_Dataset extract:_

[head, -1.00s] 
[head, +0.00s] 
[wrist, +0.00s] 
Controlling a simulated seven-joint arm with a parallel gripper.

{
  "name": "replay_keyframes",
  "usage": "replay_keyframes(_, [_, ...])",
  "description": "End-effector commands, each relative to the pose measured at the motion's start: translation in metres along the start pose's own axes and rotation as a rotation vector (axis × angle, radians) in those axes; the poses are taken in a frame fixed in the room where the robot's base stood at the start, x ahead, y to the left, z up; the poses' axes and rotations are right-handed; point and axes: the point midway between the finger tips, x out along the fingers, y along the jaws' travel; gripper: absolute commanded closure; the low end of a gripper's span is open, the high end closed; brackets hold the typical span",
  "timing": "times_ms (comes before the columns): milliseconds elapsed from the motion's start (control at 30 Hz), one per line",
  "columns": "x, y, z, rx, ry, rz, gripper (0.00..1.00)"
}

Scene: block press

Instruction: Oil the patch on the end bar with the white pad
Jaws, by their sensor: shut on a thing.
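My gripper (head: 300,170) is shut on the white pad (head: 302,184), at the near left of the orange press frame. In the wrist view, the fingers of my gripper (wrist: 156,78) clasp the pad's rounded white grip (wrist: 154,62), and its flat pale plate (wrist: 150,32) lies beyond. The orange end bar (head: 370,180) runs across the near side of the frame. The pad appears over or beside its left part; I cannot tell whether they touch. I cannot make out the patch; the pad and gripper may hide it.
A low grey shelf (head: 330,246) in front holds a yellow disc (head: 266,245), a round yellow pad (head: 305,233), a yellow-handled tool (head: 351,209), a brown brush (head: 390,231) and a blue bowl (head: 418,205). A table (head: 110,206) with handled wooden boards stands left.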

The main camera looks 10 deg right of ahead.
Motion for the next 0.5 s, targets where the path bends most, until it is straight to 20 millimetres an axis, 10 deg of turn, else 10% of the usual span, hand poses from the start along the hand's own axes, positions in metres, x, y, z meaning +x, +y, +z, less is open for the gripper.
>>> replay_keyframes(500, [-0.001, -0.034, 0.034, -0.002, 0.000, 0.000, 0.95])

_Aim of the exercise:_
Reproduce the data, keeping every line exactly the same.

_Result:_
[head, -1.00s] 
[head, +0.00s] 
[wrist, +0.00s] 
Controlling a simulated seven-joint arm with a parallel gripper.

{
  "name": "replay_keyframes",
  "usage": "replay_keyframes(_, [_, ...])",
  "description": "End-effector commands, each relative to the pose measured at the motion's start: translation in metres along the start pose's own axes and rotation as a rotation vector (axis × angle, radians) in those axes; the poses are taken in a frame fixed in the room where the robot's base stood at the start, x ahead, y to the left, z up; the poses' axes and rotations are right-handed; point and axes: the point midway between the finger tips, x out along the fingers, y along the jaws' travel; gripper: absolute commanded closure; the low end of a gripper's span is open, the high end closed; brackets hold the typical span",
  "timing": "times_ms (comes before the columns): milliseconds elapsed from the motion's start (control at 30 Hz), one per line",
  "columns": "x, y, z, rx, ry, rz, gripper (0.00..1.00)"
}

Scene: block press

Instruction: Oil the patch on the end bar with the white pad
Jaws, by their sensor: shut on a thing.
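My gripper (head: 300,170) is shut on the white pad (head: 302,184), at the near left of the orange press frame. In the wrist view, the fingers of my gripper (wrist: 156,78) clasp the pad's rounded white grip (wrist: 154,62), and its flat pale plate (wrist: 150,32) lies beyond. The orange end bar (head: 370,180) runs across the near side of the frame. The pad appears over or beside its left part; I cannot tell whether they touch. I cannot make out the patch; the pad and gripper may hide it.
A low grey shelf (head: 330,246) in front holds a yellow disc (head: 266,245), a round yellow pad (head: 305,233), a yellow-handled tool (head: 351,209), a brown brush (head: 390,231) and a blue bowl (head: 418,205). A table (head: 110,206) with handled wooden boards stands left.

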The main camera looks 10 deg right of ahead.
Motion for the next 0.5 s, targets where the path bends most, until it is straight to 20 millimetres an axis, 10 deg of turn, else 10% of the usual span, hand poses from the start along the hand's own axes, positions in metres, x, y, z meaning +x, +y, +z, less is open for the gripper.
>>> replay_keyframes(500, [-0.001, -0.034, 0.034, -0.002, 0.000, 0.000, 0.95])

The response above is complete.